LOS ANGELES — Celebrated painter Luchita Hurtado, whose body of work came to light late in her life, has died. She was 99.
She died Thursday evening at her home in Santa Monica of natural causes, The Los Angeles Times reported.
Her death was confirmed by a representative at her gallery, Hauser & Wirth.
Hurtado's death came six months after the opening of a major career survey at the Los Angeles County Museum of Art in February, “Luchita Hurtado: I Live I Die I Will Be Reborn.”
Jennifer King, an associate curator at the museum, said narratives about Hurtado’s globe-trotting, bohemian life, combined with the late rediscovery of her work, can often overwhelm her artistic accomplishments.
“She was a very original artist,” King said. “She was a formal innovator. She was an incredible colorist.”
The L.A. survey, which originated at London’s Serpentine Galleries last year, featured more than 120 works from different eras.
Key among her works are a series of paintings from the late 1960s and 1970s rendering aspects of women’s bodies as surreal landscapes and others featuring the nude female form as viewed from a woman’s perspective.
Hurtado’s late fame came as the result of a small exhibition of her paintings in 2016 reviewed by Los Angeles Times art critic Christopher Knight.
“Hurtado’s work was multicultural before multicultural was cool,” Knight wrote.
Hurtado was married to notable painters Wolfgang Paalen and Lee Mullican, and her friends included key 20th century art figures such as Mexican painter Rufino Tamayo, Japanese American sculptor Isamu Noguchi and French surrealist Marcel Duchamp.
Hurtado was born Luisa Amelia Garcia Rodriguez Hurtado on Nov. 28, 1920, in Maiquetía, Venezuela. When she was 8, the family immigrated to New York City.
Hurtado focused on art while she was a student at Washington Irving High School, which was the extent of her formal training.
“I never told my mother that I was taking art — she thought I was taking dress-making,” Hurtado said.
She had a short-lived marriage to Chilean journalist Daniel del Solar and later, through her various art world connections, she met Paalen, an Austrian theorist and painter.
By the 1940s, she was living in Mexico with Paalen and her two children during a time she later described as “very bohemian,” socializing with artists including Frida Kahlo, Leonora Carrington and Oklahoma-born painter Mullican.
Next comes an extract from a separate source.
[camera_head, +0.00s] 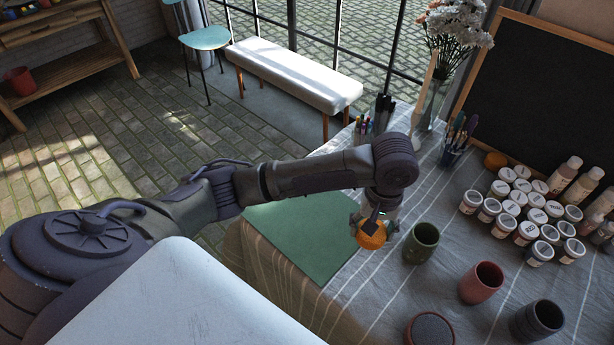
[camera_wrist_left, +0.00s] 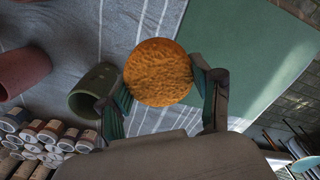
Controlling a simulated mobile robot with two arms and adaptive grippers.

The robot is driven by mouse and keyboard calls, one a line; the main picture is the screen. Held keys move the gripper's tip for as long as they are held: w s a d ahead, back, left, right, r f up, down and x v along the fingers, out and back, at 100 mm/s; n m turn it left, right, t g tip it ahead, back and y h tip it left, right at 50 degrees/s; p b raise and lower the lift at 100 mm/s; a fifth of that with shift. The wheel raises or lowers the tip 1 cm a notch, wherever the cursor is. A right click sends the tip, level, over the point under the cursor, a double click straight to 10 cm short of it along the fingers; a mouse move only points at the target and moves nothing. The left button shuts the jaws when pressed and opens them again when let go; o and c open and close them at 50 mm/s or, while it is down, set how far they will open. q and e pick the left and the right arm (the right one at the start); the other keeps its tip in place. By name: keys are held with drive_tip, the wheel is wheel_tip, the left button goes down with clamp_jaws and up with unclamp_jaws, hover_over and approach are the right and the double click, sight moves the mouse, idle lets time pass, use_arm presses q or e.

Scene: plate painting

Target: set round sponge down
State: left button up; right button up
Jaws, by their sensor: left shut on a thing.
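The round orange sponge (camera_head: 371,236) is held by my left gripper (camera_head: 374,222) over the table, beside the green mat's right edge. In the left wrist view the sponge (camera_wrist_left: 158,72) sits between the two fingers of my left gripper (camera_wrist_left: 163,88), which are shut on its sides. Whether its underside touches the cloth cannot be told. The green mat (camera_head: 300,235) lies flat at the table's left side, and it also shows in the left wrist view (camera_wrist_left: 240,45). My right gripper is not in view.
A green cup (camera_head: 421,243) stands just right of the sponge. A red cup (camera_head: 481,283), a dark cup (camera_head: 537,320) and a round-topped pot (camera_head: 430,329) stand nearer. Several paint jars (camera_head: 527,210) crowd the right. Brush holders (camera_head: 455,140) and a vase (camera_head: 430,100) stand behind. Striped cloth (camera_head: 375,290) in front is clear.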

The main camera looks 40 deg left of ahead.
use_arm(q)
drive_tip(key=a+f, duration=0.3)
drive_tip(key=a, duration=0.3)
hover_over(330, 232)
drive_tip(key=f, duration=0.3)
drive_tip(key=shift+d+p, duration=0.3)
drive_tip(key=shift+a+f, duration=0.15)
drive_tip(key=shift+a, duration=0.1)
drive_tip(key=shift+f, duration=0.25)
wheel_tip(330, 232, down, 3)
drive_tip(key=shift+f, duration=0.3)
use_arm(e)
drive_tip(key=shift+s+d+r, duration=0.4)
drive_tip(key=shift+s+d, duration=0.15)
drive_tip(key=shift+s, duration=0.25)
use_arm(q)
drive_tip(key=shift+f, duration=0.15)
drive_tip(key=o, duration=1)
The death of a son from polio resulted in a rift between Paalen and Hurtado. She returned to the U.S. and ultimately settled in California for the rest of her life.
In California she reconnected with Mullican. They married, had two children and remained together for 40 years until his death in 1998.
Speaking with curator and writer Sarah Lehrer-Graiwer about her desire to make art, Hurtado said, “It was a need, like brushing your teeth.”